▸ **DIRECTIONS FOR THIS TASK**
Using the records below, locate all lines containing "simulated" and return them.

[Begin RECORDS SHOWN]

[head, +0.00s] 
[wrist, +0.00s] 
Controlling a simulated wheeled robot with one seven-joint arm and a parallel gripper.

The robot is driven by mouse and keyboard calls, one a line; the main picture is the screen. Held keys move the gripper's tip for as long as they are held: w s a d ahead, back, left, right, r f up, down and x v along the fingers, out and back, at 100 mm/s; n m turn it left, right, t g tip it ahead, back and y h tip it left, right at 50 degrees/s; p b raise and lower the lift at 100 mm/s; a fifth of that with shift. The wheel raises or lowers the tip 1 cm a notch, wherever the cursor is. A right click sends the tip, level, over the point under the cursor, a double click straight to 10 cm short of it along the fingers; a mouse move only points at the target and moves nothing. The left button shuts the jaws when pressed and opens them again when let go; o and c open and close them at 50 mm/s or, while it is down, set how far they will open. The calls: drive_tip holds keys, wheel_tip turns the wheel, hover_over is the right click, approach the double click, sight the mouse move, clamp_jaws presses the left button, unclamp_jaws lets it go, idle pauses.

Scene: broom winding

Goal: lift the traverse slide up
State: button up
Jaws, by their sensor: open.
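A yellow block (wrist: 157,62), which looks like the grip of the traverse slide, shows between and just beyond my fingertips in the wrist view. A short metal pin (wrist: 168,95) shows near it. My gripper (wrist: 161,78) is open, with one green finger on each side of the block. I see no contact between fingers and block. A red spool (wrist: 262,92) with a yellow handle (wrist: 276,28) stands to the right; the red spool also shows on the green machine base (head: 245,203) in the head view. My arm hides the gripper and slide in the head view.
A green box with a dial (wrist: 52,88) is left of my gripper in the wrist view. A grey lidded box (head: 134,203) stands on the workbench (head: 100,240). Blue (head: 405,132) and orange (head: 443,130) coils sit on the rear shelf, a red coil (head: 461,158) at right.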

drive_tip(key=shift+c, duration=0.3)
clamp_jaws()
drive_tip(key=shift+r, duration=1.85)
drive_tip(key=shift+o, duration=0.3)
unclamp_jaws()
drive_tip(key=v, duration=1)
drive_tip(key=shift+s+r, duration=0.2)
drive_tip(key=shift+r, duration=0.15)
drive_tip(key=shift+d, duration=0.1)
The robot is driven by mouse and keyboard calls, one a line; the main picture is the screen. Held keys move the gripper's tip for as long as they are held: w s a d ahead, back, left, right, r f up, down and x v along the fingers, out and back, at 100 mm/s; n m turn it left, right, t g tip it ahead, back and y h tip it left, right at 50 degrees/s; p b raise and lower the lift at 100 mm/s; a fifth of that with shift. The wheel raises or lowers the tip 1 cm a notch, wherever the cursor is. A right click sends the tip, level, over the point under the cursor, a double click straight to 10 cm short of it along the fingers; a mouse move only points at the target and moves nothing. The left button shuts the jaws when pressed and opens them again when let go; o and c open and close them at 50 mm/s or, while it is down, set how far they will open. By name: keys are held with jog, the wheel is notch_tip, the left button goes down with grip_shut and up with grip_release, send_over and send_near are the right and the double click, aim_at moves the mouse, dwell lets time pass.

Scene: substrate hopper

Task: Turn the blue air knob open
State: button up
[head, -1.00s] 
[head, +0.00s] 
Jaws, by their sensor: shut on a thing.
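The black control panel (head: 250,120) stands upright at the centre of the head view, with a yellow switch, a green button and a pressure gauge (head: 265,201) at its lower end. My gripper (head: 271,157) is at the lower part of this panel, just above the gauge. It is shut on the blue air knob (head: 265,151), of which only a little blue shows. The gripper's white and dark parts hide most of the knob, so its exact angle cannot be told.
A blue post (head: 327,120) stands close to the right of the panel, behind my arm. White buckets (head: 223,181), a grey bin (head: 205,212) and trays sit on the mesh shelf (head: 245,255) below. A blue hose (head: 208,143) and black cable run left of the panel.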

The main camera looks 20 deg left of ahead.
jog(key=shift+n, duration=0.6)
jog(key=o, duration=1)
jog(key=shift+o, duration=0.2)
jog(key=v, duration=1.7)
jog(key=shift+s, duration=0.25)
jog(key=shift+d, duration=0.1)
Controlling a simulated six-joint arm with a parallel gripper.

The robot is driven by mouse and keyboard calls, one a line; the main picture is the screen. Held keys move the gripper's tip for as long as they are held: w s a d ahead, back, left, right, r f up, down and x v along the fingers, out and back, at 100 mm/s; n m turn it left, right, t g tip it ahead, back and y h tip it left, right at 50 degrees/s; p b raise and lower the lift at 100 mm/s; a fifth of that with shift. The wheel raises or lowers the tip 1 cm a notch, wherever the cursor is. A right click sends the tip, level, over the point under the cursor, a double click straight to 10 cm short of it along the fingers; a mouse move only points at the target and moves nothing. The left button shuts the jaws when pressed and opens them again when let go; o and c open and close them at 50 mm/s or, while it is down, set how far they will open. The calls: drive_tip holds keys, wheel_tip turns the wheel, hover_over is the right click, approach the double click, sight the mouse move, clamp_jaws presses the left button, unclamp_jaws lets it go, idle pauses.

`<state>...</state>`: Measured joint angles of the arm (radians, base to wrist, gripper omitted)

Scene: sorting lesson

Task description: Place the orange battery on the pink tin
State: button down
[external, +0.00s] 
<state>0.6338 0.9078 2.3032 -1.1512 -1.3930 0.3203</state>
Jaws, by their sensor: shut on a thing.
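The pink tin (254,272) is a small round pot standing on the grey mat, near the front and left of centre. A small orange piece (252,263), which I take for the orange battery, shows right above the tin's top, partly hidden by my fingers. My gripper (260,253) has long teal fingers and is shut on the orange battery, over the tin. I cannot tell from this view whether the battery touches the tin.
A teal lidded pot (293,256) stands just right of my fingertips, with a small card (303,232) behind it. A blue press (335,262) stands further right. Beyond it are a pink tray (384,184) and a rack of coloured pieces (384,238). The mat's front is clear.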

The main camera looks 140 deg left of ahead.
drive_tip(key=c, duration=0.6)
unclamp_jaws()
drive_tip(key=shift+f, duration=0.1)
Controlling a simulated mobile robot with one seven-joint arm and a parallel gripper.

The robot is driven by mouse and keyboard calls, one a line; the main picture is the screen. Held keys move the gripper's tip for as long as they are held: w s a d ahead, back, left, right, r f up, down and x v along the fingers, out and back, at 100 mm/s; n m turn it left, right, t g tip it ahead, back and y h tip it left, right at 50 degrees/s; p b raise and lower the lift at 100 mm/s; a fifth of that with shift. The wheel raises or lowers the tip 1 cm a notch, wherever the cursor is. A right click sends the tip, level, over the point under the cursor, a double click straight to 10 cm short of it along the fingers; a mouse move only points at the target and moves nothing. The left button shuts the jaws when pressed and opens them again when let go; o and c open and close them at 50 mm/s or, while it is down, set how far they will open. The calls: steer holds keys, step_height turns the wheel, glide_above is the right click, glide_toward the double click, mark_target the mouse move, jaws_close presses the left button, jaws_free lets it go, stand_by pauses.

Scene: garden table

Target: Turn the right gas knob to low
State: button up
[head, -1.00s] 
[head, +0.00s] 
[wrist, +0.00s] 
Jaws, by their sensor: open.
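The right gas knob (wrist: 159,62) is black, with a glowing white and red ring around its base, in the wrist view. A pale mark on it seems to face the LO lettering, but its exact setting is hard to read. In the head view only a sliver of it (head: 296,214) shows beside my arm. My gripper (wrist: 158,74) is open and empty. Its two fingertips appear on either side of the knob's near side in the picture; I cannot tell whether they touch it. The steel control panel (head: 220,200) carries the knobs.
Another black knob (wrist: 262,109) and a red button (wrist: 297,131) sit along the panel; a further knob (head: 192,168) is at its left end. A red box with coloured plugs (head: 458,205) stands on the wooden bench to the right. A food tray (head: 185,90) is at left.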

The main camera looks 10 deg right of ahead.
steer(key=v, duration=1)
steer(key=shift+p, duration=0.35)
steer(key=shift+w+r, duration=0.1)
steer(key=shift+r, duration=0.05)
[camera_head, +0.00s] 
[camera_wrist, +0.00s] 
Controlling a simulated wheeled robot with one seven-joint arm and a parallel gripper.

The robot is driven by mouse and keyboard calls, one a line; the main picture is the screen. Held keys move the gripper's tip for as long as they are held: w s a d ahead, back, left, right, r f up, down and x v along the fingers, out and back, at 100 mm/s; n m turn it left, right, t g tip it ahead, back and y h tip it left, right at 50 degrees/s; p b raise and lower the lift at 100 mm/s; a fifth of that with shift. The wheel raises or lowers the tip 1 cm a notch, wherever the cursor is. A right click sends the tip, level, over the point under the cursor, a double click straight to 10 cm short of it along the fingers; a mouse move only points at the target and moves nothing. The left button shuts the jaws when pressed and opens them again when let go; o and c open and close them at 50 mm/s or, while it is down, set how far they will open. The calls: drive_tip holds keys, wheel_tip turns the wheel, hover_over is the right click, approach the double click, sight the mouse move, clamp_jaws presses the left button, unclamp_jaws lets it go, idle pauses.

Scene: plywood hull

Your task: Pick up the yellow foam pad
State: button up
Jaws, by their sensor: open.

[End RECORDS SHOWN]

▸ **WORKED ANSWER**
Controlling a simulated wheeled robot with one seven-joint arm and a parallel gripper.
Controlling a simulated six-joint arm with a parallel gripper.
Controlling a simulated mobile robot with one seven-joint arm and a parallel gripper.
Controlling a simulated wheeled robot with one seven-joint arm and a parallel gripper.

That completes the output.